Multiple studies have lent support to the hypothesis that stronger and more attractive individuals are more prone to anger and have a greater history of success in conflicts. Based on this literature, we proposed that anger – but not disgust – toward moral violations would covary with strength and attractiveness. Our results were inconsistent with both this novel hypothesis and with previous findings. That said, while the 95% confidence interval for the correlation between men’s strength and anger proneness overlapped with zero, it also included r = .27, the correlation we estimated based on our literature review. Hence, the apparent difference between conclusions from this study and others does not offer strong evidence for a smaller (or null) relationship between strength and anger proneness in this population relative to other populations. Nevertheless, the relationship between physical strength and anger proneness might vary across cultural contexts (to the point of it being weaker or equal to zero in the population from which we sampled here), as suggested by Sell and colleagues (2009). In Dutch society, physical strength might afford less ability to inflict costs on others than in U.S. society (or in Aka society, where physical strength is also associated with a history of aggression, as reported in one study; Hess et al., 2010), perhaps due to greater social sanctioning of aggressive individuals and, relatedly, greater reliance on centralized authorities to solve disputes (Pinker, 2011). A recent study of men from Scotland and Germany – societies more similar to the Netherlands than the U.S. in terms of violence – similarly found little evidence for a relationship between strength and anger proneness (Von Borell et al., 2019). Ultimately, given the lack of replication of the finding that strength relates to anger proneness, we hesitate to abandon the hypothesis that strength differentially relates to anger and disgust. We recommend further tests of this idea, perhaps in other locations that have detected relationships between strength and anger proneness (e.g., the United States).

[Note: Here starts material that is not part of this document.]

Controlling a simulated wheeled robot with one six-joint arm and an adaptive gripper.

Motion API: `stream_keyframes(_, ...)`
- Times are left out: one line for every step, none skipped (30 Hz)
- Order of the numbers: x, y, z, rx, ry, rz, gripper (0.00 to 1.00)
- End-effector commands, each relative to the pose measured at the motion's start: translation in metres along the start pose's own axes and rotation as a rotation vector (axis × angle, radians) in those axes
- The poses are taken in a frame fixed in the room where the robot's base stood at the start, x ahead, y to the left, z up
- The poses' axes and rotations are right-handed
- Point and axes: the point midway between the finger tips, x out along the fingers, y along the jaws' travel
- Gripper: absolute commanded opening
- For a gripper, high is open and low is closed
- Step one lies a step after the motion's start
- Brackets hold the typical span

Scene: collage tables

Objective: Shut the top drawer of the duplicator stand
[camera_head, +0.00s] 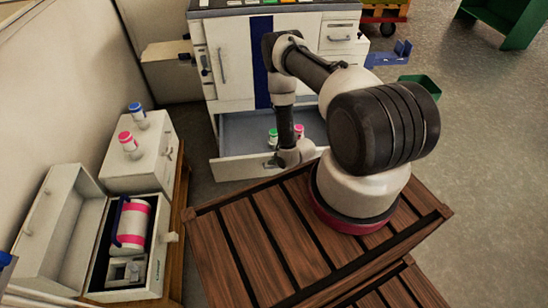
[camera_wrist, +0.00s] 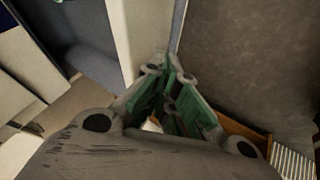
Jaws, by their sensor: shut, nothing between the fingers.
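A white cabinet (camera_head: 236,60) with a blue stripe, apparently the duplicator stand, stands at the back in the head view. A wide drawer (camera_head: 238,168) low in it is pulled open, with a grey-blue inside. A green-capped bottle (camera_head: 273,137) and a pink-capped one (camera_head: 299,131) stand in it. My arm's end is close to the drawer front, partly covering it, and my fingers cannot be made out there. In the wrist view my gripper (camera_wrist: 168,65) is shut and empty, its green fingertips beside a pale panel (camera_wrist: 130,40), apparently the drawer front. Contact cannot be told.
A slatted wooden table (camera_head: 262,235) fills the front, under my arm. At left, an open-lidded box (camera_head: 158,285) holds a pink-banded drum (camera_head: 132,225); behind it, a white cabinet (camera_head: 150,165) bears two bottles. Grey floor (camera_head: 470,120) lies free at right.

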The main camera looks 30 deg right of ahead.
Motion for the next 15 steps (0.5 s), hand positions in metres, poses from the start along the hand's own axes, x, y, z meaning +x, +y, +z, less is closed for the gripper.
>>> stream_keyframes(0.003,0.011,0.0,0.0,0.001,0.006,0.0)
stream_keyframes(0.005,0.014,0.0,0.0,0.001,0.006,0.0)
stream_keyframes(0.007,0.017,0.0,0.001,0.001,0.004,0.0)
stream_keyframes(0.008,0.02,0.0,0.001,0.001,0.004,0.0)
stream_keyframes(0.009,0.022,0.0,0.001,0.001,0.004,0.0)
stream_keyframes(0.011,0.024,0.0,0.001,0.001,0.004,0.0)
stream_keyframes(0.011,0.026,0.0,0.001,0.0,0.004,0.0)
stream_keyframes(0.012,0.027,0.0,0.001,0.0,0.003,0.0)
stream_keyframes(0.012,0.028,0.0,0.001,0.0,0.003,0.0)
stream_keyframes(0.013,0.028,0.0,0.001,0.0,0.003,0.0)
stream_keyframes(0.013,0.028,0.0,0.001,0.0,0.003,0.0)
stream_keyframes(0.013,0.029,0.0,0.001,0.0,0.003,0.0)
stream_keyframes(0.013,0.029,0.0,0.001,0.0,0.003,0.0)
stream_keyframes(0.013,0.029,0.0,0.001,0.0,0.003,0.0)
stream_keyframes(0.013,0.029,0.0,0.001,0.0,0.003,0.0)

Limitations and future directions

Naturally, multiple limitations apply to the current findings. We discuss three notable ones. First, data were collected from a relatively affluent sample of young Dutch participants. As noted above, some of the relationships observed in the current study might not be generalizable to other populations. Second, the single-item measures of emotion based on posed facial expressions are noisy. Imprecision in this measure might attenuate effect size, and results using this type of measure might not generalize to other measures of emotion (e.g., measurements of facial expression; verbal self-reports). Third, participants reported hypothetical responses to hypothetical moral violations. The extent to which these responses – in terms of emotion or aggression – would generalize to behaviors in more ecologically valid conditions is an open question. Behavioral studies report that, in contrast to the strong sentiments to directly aggress against moral transgressors in third-party settings described here, people rarely directly aggress to help others (Pedersen et al., 2019). Further, some evidence suggests that responses to hypothetical moral transgressions and responses to actual moral transgressions are predicted by different factors (e.g., Baumert et al., 2013). Hence, null results (e.g., between formidability and aggression) should be interpreted tentatively, and relations between emotion and aggression should be investigated in non-hypothetical contexts.